A 1-0 victory with a goal from a penalty is the exact sort of result the Spanish national team has long been designed to produce. You know the deal by now: They keep possession for as long as possible, grind out just enough goal-scoring opportunities to put one in the net, and then bleed the game dry. Those who are impressed by this strategy will throw around terms like "tiki-taka" and "defensive possession." Those who aren't might instead reach for "Spanish bullshit." We have seen plenty of Spanish bullshit in this tournament, which is how Spain entered the semifinal having conceded a single goal across six matches.

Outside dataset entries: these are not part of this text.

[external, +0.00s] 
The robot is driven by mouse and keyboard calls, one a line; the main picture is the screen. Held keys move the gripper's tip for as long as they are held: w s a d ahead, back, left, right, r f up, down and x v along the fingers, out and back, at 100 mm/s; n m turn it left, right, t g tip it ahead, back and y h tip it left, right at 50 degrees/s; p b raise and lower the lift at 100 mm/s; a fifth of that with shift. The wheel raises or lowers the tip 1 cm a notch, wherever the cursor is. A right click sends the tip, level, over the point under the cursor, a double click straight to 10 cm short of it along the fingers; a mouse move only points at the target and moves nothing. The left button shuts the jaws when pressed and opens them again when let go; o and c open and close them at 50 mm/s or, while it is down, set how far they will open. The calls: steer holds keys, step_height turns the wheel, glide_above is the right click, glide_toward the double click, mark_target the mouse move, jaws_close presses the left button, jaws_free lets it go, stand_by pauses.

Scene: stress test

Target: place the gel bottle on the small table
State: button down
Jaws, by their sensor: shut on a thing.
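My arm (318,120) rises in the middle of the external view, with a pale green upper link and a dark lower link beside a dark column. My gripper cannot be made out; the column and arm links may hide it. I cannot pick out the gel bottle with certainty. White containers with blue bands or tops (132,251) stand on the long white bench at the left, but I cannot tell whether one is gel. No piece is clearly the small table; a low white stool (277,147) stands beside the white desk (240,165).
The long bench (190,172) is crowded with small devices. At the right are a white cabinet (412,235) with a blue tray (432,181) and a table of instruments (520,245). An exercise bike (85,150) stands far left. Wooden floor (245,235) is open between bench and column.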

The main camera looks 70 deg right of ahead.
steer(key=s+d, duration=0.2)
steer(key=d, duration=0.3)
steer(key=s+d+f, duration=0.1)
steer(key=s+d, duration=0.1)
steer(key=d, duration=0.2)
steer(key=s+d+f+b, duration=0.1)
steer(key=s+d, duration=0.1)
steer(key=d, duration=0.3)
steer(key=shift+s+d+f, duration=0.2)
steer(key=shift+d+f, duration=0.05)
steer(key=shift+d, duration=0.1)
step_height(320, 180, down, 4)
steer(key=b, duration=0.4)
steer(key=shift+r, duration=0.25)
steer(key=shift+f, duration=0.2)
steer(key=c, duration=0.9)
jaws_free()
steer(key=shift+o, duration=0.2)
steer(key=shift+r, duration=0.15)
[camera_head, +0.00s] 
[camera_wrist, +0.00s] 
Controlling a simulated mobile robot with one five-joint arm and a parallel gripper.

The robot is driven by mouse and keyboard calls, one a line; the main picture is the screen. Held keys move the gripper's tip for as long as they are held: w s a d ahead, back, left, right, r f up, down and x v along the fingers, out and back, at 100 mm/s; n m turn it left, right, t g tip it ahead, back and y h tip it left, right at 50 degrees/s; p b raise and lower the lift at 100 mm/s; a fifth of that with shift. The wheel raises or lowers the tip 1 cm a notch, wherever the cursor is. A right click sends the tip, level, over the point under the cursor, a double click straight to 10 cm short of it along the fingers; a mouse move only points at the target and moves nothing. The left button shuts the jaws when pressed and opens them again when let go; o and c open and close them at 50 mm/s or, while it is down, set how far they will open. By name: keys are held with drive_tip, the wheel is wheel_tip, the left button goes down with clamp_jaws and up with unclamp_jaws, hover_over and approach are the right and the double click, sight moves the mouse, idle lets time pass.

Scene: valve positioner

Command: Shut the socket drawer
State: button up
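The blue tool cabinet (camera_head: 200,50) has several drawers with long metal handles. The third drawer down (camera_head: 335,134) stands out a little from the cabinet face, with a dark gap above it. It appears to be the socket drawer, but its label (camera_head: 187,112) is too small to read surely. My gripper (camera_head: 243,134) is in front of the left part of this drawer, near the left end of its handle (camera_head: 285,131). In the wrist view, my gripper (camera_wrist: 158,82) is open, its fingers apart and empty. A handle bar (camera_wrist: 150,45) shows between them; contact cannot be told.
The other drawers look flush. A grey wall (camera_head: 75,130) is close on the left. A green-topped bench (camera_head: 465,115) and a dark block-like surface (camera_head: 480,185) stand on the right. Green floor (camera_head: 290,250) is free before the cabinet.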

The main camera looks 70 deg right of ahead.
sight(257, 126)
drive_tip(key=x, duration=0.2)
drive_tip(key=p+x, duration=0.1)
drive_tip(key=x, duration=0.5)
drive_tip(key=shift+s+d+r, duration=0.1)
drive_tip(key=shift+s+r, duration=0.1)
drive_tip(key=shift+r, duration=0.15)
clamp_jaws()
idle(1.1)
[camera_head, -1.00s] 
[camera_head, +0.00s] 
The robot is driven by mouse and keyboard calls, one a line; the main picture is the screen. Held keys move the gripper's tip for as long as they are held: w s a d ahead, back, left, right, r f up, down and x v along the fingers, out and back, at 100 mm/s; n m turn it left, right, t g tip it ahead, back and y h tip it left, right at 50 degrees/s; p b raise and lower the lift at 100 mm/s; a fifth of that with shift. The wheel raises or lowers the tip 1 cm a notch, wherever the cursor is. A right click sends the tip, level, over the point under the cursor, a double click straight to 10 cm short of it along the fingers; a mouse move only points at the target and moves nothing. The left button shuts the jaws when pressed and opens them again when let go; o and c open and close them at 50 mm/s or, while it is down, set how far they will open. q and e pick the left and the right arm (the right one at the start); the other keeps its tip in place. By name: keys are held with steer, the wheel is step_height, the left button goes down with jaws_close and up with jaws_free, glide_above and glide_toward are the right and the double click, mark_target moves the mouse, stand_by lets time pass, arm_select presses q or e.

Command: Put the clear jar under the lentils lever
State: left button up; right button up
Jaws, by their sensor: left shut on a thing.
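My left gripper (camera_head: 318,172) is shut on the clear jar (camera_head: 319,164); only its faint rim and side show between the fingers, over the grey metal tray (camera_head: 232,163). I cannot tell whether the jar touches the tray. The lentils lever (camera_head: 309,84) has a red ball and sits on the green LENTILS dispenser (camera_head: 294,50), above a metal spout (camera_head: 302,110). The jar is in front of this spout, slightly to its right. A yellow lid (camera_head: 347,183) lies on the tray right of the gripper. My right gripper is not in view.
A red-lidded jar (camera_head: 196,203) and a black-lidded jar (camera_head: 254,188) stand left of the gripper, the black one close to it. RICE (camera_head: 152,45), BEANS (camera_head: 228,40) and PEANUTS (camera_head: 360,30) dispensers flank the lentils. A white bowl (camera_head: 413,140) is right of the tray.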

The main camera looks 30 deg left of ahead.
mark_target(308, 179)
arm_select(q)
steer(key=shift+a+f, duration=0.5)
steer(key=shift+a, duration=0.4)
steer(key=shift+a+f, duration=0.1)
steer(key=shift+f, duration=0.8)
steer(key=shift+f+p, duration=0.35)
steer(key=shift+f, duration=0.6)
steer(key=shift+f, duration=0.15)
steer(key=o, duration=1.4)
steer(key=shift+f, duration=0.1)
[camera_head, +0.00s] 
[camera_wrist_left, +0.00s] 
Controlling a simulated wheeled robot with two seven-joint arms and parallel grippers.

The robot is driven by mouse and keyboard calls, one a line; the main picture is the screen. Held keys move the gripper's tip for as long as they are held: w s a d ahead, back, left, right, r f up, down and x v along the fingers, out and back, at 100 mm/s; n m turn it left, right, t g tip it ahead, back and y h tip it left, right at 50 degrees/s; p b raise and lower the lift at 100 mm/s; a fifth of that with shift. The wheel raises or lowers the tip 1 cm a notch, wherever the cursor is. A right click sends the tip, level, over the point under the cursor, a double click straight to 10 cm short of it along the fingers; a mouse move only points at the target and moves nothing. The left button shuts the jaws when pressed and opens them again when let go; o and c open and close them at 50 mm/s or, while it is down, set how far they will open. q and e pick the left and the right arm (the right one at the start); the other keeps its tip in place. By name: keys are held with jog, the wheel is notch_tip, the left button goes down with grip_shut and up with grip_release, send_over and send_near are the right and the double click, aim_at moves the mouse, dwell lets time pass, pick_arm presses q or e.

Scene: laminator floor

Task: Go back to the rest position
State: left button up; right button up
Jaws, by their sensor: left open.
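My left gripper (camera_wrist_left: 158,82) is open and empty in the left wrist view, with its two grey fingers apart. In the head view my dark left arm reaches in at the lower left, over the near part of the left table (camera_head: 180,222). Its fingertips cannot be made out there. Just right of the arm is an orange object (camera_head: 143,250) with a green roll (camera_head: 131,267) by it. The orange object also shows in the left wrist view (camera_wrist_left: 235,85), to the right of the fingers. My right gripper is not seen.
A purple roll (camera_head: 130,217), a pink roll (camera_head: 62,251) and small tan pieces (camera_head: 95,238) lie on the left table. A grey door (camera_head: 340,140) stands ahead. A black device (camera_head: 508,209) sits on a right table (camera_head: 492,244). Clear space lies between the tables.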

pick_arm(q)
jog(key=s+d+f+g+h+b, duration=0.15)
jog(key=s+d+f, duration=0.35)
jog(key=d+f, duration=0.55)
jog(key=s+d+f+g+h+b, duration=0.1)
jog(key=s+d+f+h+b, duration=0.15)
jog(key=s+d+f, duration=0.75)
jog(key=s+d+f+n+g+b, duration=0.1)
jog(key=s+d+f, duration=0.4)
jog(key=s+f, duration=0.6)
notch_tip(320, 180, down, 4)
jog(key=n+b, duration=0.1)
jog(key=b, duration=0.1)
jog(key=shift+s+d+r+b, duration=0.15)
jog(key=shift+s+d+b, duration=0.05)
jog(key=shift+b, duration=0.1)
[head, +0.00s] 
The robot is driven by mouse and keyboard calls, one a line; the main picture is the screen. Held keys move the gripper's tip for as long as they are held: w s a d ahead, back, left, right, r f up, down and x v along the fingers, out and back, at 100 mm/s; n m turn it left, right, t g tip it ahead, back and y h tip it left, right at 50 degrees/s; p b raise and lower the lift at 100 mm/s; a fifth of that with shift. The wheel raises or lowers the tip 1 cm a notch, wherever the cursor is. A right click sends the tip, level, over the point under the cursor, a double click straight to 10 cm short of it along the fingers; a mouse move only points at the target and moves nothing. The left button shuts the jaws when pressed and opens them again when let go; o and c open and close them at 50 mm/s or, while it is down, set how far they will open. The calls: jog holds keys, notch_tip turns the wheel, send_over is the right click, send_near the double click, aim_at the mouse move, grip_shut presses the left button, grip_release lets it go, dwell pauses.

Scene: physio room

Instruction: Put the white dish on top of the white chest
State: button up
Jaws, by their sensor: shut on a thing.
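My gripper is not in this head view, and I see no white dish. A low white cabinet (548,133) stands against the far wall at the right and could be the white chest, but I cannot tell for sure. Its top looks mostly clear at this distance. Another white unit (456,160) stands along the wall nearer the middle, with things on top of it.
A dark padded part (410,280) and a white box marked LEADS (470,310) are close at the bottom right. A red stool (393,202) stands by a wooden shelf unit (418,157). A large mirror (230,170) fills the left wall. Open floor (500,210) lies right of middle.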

France seemed poised to put an end to all that. No team had been more lethal in this tournament, and none of Spain's previous opponents had nearly as much attacking power. A common experience for me over the last month has been glancing at France's starting XI an hour before each of their games and turning into Tony Soprano. Bradley Barcola, Michael Olise, Ousmane Dembélé, and Kylian Mbappé all on the same forward line? This is too fucked for me to even think about.

As it turns out, all it takes is the presence of a historically great opponent for Spanish bullshit to become Spanish brilliance. A philosophy that is enervating to watch when it's deployed against Portugal or, god forbid, Russia, becomes thrilling when it meets a worthy adversary. It's often said that the point of tiki-taka is to nullify the opponent, to make them disappear from the field entirely by denying them possession of the ball. It's a magic trick that's impressiveness scales up with the quality of the opponent, and on Tuesday the Spanish had the whole world watching in disbelief.

France was just never in the game. They ran and pressed with the same ferocity that overwhelmed each of their previous opponents, but Spain just kept passing and dribbling right through them. When France did eventually get hold of the ball, Spain's magicians would turn rugged and take it right off them. This is what makes Pedro Porro's goal such an ideal capper to Spain's performance. It was technically the result of a fluid, 17-pass sequence, but it was spiritually the result of a 427-pass sequence that lasted 97 minutes. When the story of this game gets told and retold, let it be said that there was only one team on the field.